THE EXERCISE: Pictures excluded, retype the lines from the one containing "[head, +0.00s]" through the last line of the data below, both included.

MATERIAL:
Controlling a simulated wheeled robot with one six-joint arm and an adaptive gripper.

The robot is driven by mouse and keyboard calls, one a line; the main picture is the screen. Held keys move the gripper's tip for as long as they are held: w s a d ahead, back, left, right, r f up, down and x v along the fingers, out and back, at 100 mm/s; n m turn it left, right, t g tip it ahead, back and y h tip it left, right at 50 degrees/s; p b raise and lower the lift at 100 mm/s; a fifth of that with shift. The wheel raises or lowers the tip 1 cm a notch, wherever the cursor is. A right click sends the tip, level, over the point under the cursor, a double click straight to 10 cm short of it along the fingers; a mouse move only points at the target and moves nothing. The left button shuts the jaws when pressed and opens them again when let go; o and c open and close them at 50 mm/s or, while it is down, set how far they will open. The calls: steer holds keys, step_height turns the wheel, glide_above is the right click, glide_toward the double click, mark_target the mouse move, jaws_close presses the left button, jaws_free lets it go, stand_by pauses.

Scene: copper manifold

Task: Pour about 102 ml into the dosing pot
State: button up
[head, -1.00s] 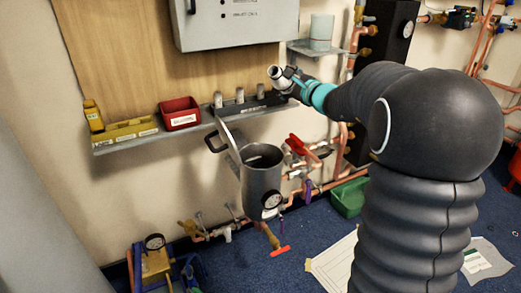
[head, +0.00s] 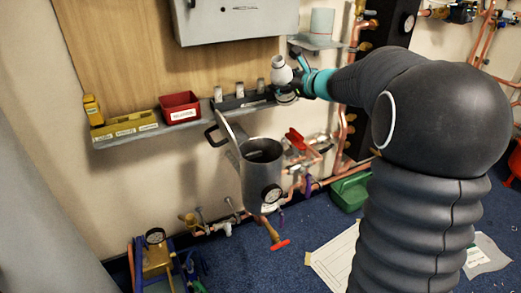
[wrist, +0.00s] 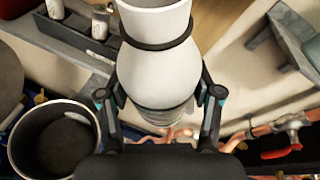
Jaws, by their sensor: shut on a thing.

REPLY TO THE EXERCISE:
[head, +0.00s] 
[wrist, +0.00s] 
Jaws, by their sensor: shut on a thing.

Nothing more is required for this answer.